:: DATA EXCERPT

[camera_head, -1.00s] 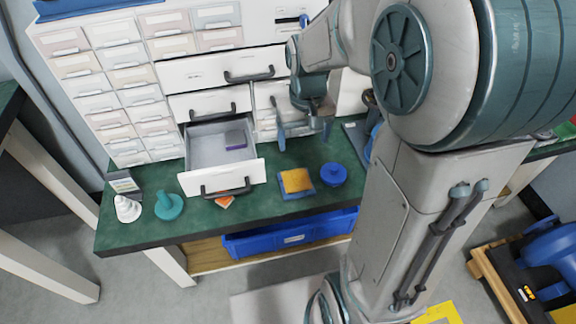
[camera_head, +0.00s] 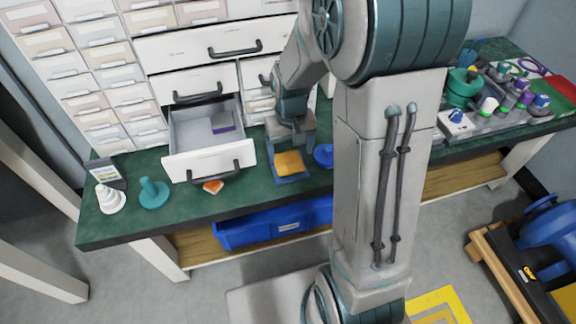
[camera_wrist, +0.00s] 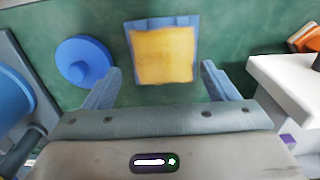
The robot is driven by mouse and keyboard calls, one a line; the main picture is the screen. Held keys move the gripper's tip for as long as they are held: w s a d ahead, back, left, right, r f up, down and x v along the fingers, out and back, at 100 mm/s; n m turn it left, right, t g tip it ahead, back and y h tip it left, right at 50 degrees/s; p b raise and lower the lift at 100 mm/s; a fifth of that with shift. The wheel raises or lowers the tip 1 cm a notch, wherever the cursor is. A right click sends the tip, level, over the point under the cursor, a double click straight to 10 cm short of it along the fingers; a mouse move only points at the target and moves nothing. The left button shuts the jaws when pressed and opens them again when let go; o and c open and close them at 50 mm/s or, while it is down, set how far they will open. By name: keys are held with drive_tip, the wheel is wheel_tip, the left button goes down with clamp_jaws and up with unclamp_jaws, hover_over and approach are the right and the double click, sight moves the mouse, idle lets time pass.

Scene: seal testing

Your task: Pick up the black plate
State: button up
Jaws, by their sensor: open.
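No plate that is plainly black shows in the current views. A blue-grey tray (camera_head: 291,179) with a yellow-orange pad (camera_head: 289,163) on it lies on the green bench. In the wrist view the tray (camera_wrist: 193,22) and pad (camera_wrist: 163,55) lie ahead of my fingers. My gripper (camera_wrist: 161,82) is open and empty, its fingers apart to either side of the pad's near edge. In the head view my gripper (camera_head: 290,138) is just behind the tray, above the bench. A dark edge (camera_wrist: 38,88) beside a blue rounded object shows at the wrist view's left; its shape is cut off.
A blue round knobbed piece (camera_wrist: 84,62) is beside the tray. An open drawer (camera_head: 211,163) holding a purple block (camera_head: 222,124) juts out beside my gripper. My arm hides part of the bench.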

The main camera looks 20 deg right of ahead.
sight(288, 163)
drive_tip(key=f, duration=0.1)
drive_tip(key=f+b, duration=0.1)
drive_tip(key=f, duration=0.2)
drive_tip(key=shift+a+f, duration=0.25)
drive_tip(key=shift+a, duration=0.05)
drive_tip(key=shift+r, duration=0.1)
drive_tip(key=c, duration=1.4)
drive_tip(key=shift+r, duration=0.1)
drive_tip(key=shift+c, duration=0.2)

::::

Leave out the pictures and retype every line above exactly.

→ COMPLETE ANSWER:
[camera_head, -1.00s] 
[camera_head, +0.00s] 
[camera_wrist, +0.00s] 
The robot is driven by mouse and keyboard calls, one a line; the main picture is the screen. Held keys move the gripper's tip for as long as they are held: w s a d ahead, back, left, right, r f up, down and x v along the fingers, out and back, at 100 mm/s; n m turn it left, right, t g tip it ahead, back and y h tip it left, right at 50 degrees/s; p b raise and lower the lift at 100 mm/s; a fifth of that with shift. The wheel raises or lowers the tip 1 cm a notch, wherever the cursor is. A right click sends the tip, level, over the point under the cursor, a double click straight to 10 cm short of it along the fingers; a mouse move only points at the target and moves nothing. The left button shuts the jaws when pressed and opens them again when let go; o and c open and close them at 50 mm/s or, while it is down, set how far they will open. By name: keys are held with drive_tip, the wheel is wheel_tip, the left button goes down with clamp_jaws and up with unclamp_jaws, hover_over and approach are the right and the double click, sight moves the mouse, idle lets time pass.

Scene: seal testing

Your task: Pick up the black plate
State: button up
Jaws, by their sensor: open.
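No plate that is plainly black shows in the current views. A blue-grey tray (camera_head: 291,179) with a yellow-orange pad (camera_head: 289,163) on it lies on the green bench. In the wrist view the tray (camera_wrist: 193,22) and pad (camera_wrist: 163,55) lie ahead of my fingers. My gripper (camera_wrist: 161,82) is open and empty, its fingers apart to either side of the pad's near edge. In the head view my gripper (camera_head: 290,138) is just behind the tray, above the bench. A dark edge (camera_wrist: 38,88) beside a blue rounded object shows at the wrist view's left; its shape is cut off.
A blue round knobbed piece (camera_wrist: 84,62) is beside the tray. An open drawer (camera_head: 211,163) holding a purple block (camera_head: 222,124) juts out beside my gripper. My arm hides part of the bench.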

The main camera looks 20 deg right of ahead.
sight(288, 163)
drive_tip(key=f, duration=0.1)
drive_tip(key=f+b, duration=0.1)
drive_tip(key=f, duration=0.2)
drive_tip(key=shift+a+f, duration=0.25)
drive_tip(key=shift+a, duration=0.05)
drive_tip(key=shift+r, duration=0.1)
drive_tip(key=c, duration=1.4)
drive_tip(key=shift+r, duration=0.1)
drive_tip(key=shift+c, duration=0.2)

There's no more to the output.